### To do
Reproduce the full listing below unchanged, apart from the pictures.

### Supplied data
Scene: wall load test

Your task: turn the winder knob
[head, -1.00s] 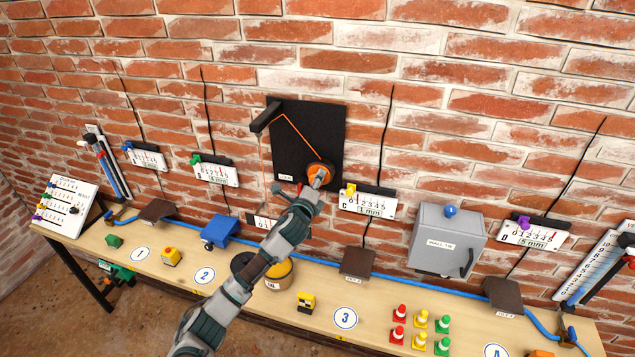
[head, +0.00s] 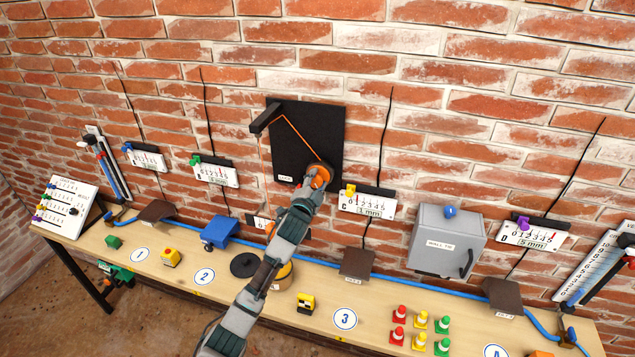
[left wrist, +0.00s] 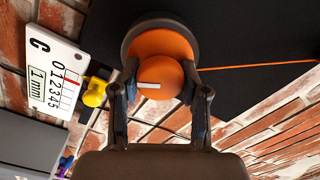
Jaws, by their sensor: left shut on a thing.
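The orange winder knob (head: 318,177) sits at the lower right of a black wall board (head: 325,125). In the left wrist view the knob (left wrist: 160,80) shows a white mark pointing left, with an orange drum (left wrist: 158,44) behind it. My left gripper (head: 316,184) reaches up to the knob; in the left wrist view its two fingers (left wrist: 160,98) are closed on the knob's sides. An orange cord (head: 297,133) runs from the drum up to a black bracket (head: 267,117) and down. My right gripper is not in view.
Gauge C (head: 367,205) with a yellow knob is close to the right of the winder. A grey box (head: 447,240) hangs further right. The bench (head: 225,275) below carries a black disc (head: 244,265), several small cones and coloured blocks.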

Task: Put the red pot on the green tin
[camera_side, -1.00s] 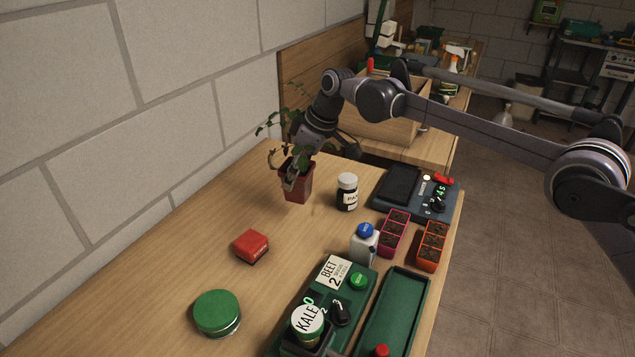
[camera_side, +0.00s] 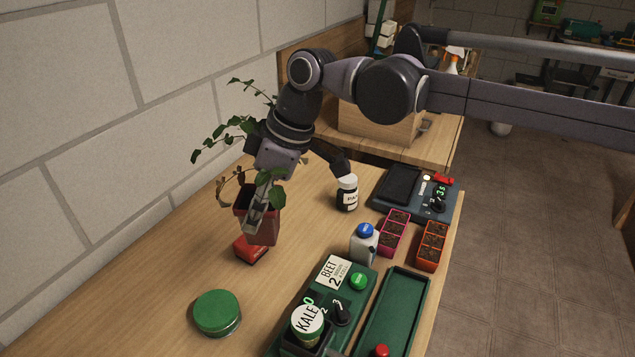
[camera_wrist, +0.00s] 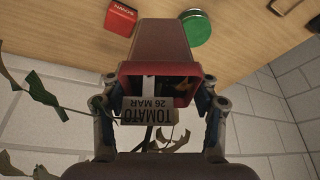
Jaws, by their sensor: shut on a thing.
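The red pot (camera_side: 263,226) holds a leafy plant and is gripped by my gripper (camera_side: 256,213), in the air near the red box. In the wrist view the red pot (camera_wrist: 160,47) is between the two fingers, with a "TOMATO 26 MAR" label (camera_wrist: 149,109) at its rim. The green tin (camera_side: 217,312) is round with a green lid and stands at the front left of the table. Its lid is bare. The green tin also shows in the wrist view (camera_wrist: 197,28), beyond the pot. The pot is apart from the tin.
A small red box (camera_side: 248,250) lies behind the tin, partly hidden by the pot. Table around the tin is clear.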

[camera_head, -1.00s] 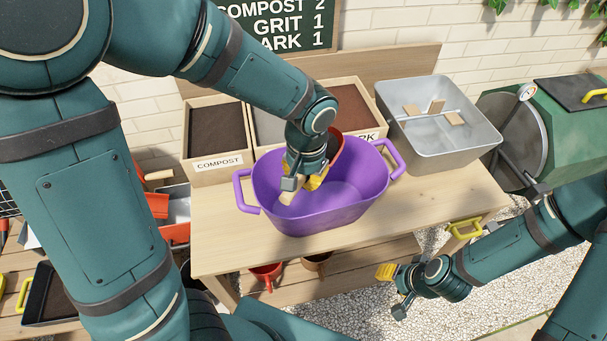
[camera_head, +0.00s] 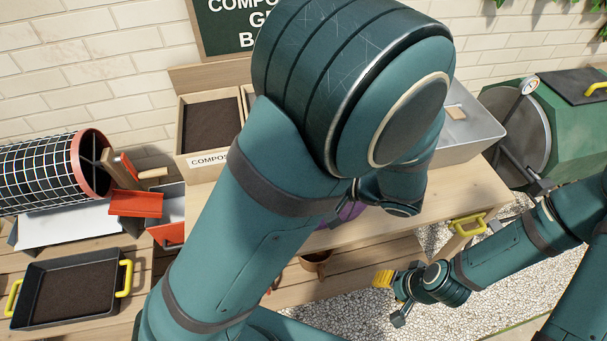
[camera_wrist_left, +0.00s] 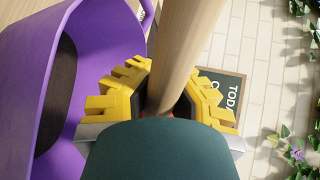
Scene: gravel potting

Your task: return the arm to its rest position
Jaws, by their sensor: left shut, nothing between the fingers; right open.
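My left arm fills the middle of the head view and hides its own gripper there. In the left wrist view the yellow fingers of my left gripper (camera_wrist_left: 165,95) are shut. A pale wooden shaft-like piece (camera_wrist_left: 182,40) shows just past them, with a bit of red near its lower end; I cannot tell whether it touches the fingers. The purple tub (camera_wrist_left: 105,50) is beside the fingers on the left; in the head view only a sliver (camera_head: 345,215) shows. My right gripper (camera_head: 391,297) is open and empty, low at the right above the gravel.
The wooden bench (camera_head: 470,193) carries a compost bin (camera_head: 181,145) and a grey metal basin (camera_head: 470,140). A mesh drum (camera_head: 40,172) and a black tray with yellow handles (camera_head: 120,305) are at left. A green drum composter (camera_head: 570,130) stands at right.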

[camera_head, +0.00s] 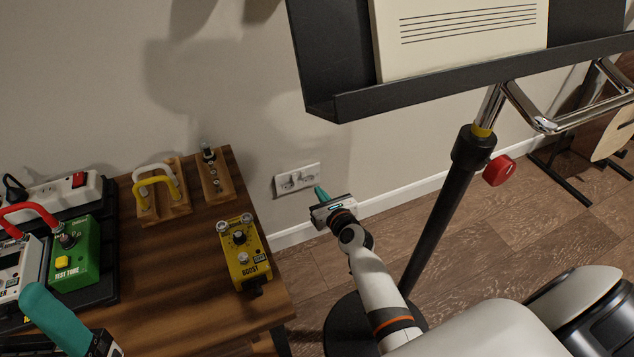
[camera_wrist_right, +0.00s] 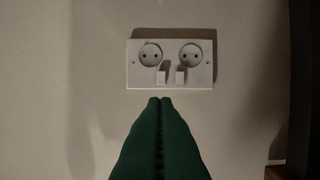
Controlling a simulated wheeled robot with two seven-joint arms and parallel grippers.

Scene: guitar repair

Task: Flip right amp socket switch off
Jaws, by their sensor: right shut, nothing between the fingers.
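A white double wall socket (camera_head: 298,179) is on the wall to the right of the wooden table in the head view. It also shows in the right wrist view (camera_wrist_right: 170,81), with two round outlets and two small switches side by side. The right switch (camera_wrist_right: 181,75) is right of the plate's middle, and the left switch (camera_wrist_right: 161,77) is beside it. My right gripper (camera_head: 319,190) is shut and empty, its green fingers pointing at the wall near the socket. In the wrist view its tips sit just below the plate. My left gripper (camera_head: 48,315) shows partly at lower left; its opening is unclear.
A black music stand (camera_head: 465,200) with a red knob stands right of my right arm. The wooden table (camera_head: 190,270) at left holds a yellow pedal (camera_head: 243,252), a green pedal (camera_head: 75,258), cable holders and a power strip (camera_head: 60,193).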

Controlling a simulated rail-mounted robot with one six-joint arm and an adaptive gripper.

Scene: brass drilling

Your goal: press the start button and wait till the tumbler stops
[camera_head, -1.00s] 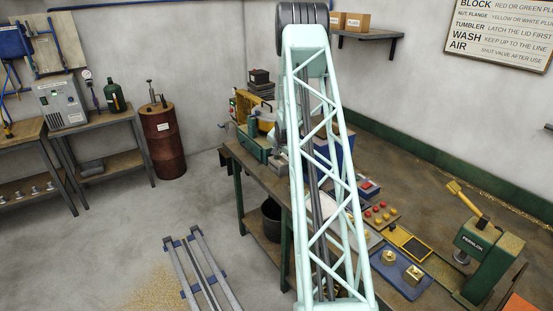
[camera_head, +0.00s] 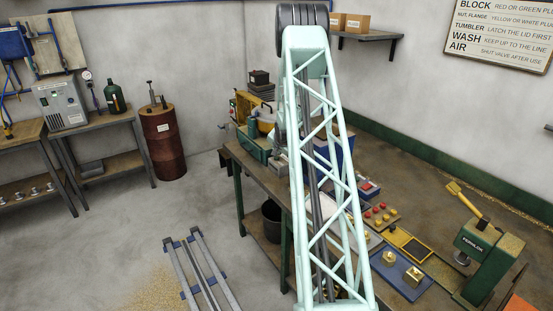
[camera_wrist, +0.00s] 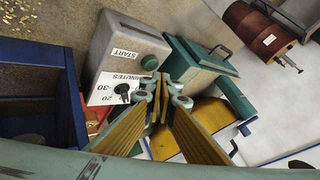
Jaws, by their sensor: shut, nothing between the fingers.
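The grey control box (camera_wrist: 125,50) with the START label stands at upper middle in the wrist view. Its green start button (camera_wrist: 149,62) is on the right of its face, and a black minutes dial (camera_wrist: 122,89) sits on a white panel below. My gripper (camera_wrist: 161,84) is shut and empty, its tips close below the button; I cannot tell whether they touch it. The yellow tumbler drum (camera_wrist: 208,117) is partly behind my fingers. My gripper is hidden by my arm there. I cannot tell whether the drum is turning.
A teal box (camera_wrist: 197,66) with a handle stands beside the control box. A blue open bin (camera_wrist: 68,95) is at left in the wrist view.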

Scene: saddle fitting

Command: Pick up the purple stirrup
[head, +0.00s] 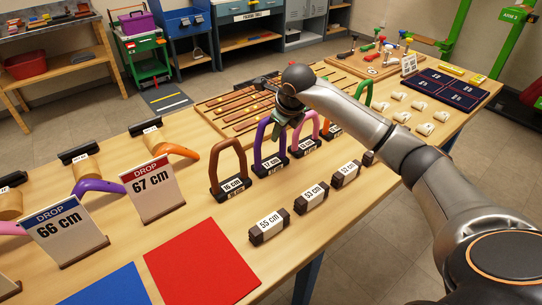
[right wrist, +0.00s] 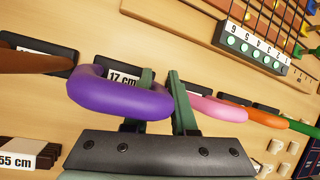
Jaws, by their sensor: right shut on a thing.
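The purple stirrup (head: 261,140) stands as an arch at its black 17 cm holder (head: 272,165), between a brown and a pink stirrup. My right gripper (head: 279,128) is at its upper right side in the head view. In the right wrist view the purple stirrup (right wrist: 110,95) fills the middle, and the green fingers of my right gripper (right wrist: 163,88) are shut on its right side, one finger within the loop and one outside. The stirrup's lower end is partly hidden, so I cannot tell whether it touches the holder. My left gripper is not in view.
The brown stirrup (head: 229,165) stands close on the left; the pink stirrup (head: 303,133) is close on the right. Dark blocks with length labels (head: 268,226) lie in front. A wooden slotted board (head: 225,105) lies behind. A red mat (head: 202,264) leaves flat room at front left.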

### Worked solution
Scene: wall load test

Your task: turn the winder knob
[head, -1.00s] 
[head, +0.00s] 
[left wrist, +0.00s] 
Jaws, by their sensor: left shut on a thing.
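The orange winder knob (head: 318,177) sits at the lower right of a black wall board (head: 325,125). In the left wrist view the knob (left wrist: 160,80) shows a white mark pointing left, with an orange drum (left wrist: 158,44) behind it. My left gripper (head: 316,184) reaches up to the knob; in the left wrist view its two fingers (left wrist: 160,98) are closed on the knob's sides. An orange cord (head: 297,133) runs from the drum up to a black bracket (head: 267,117) and down. My right gripper is not in view.
Gauge C (head: 367,205) with a yellow knob is close to the right of the winder. A grey box (head: 447,240) hangs further right. The bench (head: 225,275) below carries a black disc (head: 244,265), several small cones and coloured blocks.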

Task: Put the red pot on the green tin
[camera_side, -1.00s] 
[camera_side, +0.00s] 
[camera_wrist, +0.00s] 
Jaws, by their sensor: shut on a thing.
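The red pot (camera_side: 263,226) holds a leafy plant and is gripped by my gripper (camera_side: 256,213), in the air near the red box. In the wrist view the red pot (camera_wrist: 160,47) is between the two fingers, with a "TOMATO 26 MAR" label (camera_wrist: 149,109) at its rim. The green tin (camera_side: 217,312) is round with a green lid and stands at the front left of the table. Its lid is bare. The green tin also shows in the wrist view (camera_wrist: 197,28), beyond the pot. The pot is apart from the tin.
A small red box (camera_side: 248,250) lies behind the tin, partly hidden by the pot. Table around the tin is clear.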

[camera_head, -1.00s] 
[camera_head, +0.00s] 
[camera_wrist_left, +0.00s] 
Scene: gravel potting

Your task: return the arm to its rest position
Jaws, by their sensor: left shut, nothing between the fingers; right open.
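My left arm fills the middle of the head view and hides its own gripper there. In the left wrist view the yellow fingers of my left gripper (camera_wrist_left: 165,95) are shut. A pale wooden shaft-like piece (camera_wrist_left: 182,40) shows just past them, with a bit of red near its lower end; I cannot tell whether it touches the fingers. The purple tub (camera_wrist_left: 105,50) is beside the fingers on the left; in the head view only a sliver (camera_head: 345,215) shows. My right gripper (camera_head: 391,297) is open and empty, low at the right above the gravel.
The wooden bench (camera_head: 470,193) carries a compost bin (camera_head: 181,145) and a grey metal basin (camera_head: 470,140). A mesh drum (camera_head: 40,172) and a black tray with yellow handles (camera_head: 120,305) are at left. A green drum composter (camera_head: 570,130) stands at right.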

[camera_head, +0.00s] 
[camera_wrist_right, +0.00s] 
Controlling a simulated wheeled robot with two seven-joint arms and parallel grippers.

Scene: guitar repair

Task: Flip right amp socket switch off
Jaws, by their sensor: right shut, nothing between the fingers.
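A white double wall socket (camera_head: 298,179) is on the wall to the right of the wooden table in the head view. It also shows in the right wrist view (camera_wrist_right: 170,81), with two round outlets and two small switches side by side. The right switch (camera_wrist_right: 181,75) is right of the plate's middle, and the left switch (camera_wrist_right: 161,77) is beside it. My right gripper (camera_head: 319,190) is shut and empty, its green fingers pointing at the wall near the socket. In the wrist view its tips sit just below the plate. My left gripper (camera_head: 48,315) shows partly at lower left; its opening is unclear.
A black music stand (camera_head: 465,200) with a red knob stands right of my right arm. The wooden table (camera_head: 190,270) at left holds a yellow pedal (camera_head: 243,252), a green pedal (camera_head: 75,258), cable holders and a power strip (camera_head: 60,193).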

Controlling a simulated rail-mounted robot with one six-joint arm and an adaptive gripper.

Scene: brass drilling

Your goal: press the start button and wait till the tumbler stops
[camera_head, -1.00s] 
[camera_head, +0.00s] 
[camera_wrist, +0.00s] 
Jaws, by their sensor: shut, nothing between the fingers.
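The grey control box (camera_wrist: 125,50) with the START label stands at upper middle in the wrist view. Its green start button (camera_wrist: 149,62) is on the right of its face, and a black minutes dial (camera_wrist: 122,89) sits on a white panel below. My gripper (camera_wrist: 161,84) is shut and empty, its tips close below the button; I cannot tell whether they touch it. The yellow tumbler drum (camera_wrist: 208,117) is partly behind my fingers. My gripper is hidden by my arm there. I cannot tell whether the drum is turning.
A teal box (camera_wrist: 197,66) with a handle stands beside the control box. A blue open bin (camera_wrist: 68,95) is at left in the wrist view.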

Scene: saddle fitting

Command: Pick up the purple stirrup
[head, +0.00s] 
[right wrist, +0.00s] 
Jaws, by their sensor: right shut on a thing.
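The purple stirrup (head: 261,140) stands as an arch at its black 17 cm holder (head: 272,165), between a brown and a pink stirrup. My right gripper (head: 279,128) is at its upper right side in the head view. In the right wrist view the purple stirrup (right wrist: 110,95) fills the middle, and the green fingers of my right gripper (right wrist: 163,88) are shut on its right side, one finger within the loop and one outside. The stirrup's lower end is partly hidden, so I cannot tell whether it touches the holder. My left gripper is not in view.
The brown stirrup (head: 229,165) stands close on the left; the pink stirrup (head: 303,133) is close on the right. Dark blocks with length labels (head: 268,226) lie in front. A wooden slotted board (head: 225,105) lies behind. A red mat (head: 202,264) leaves flat room at front left.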

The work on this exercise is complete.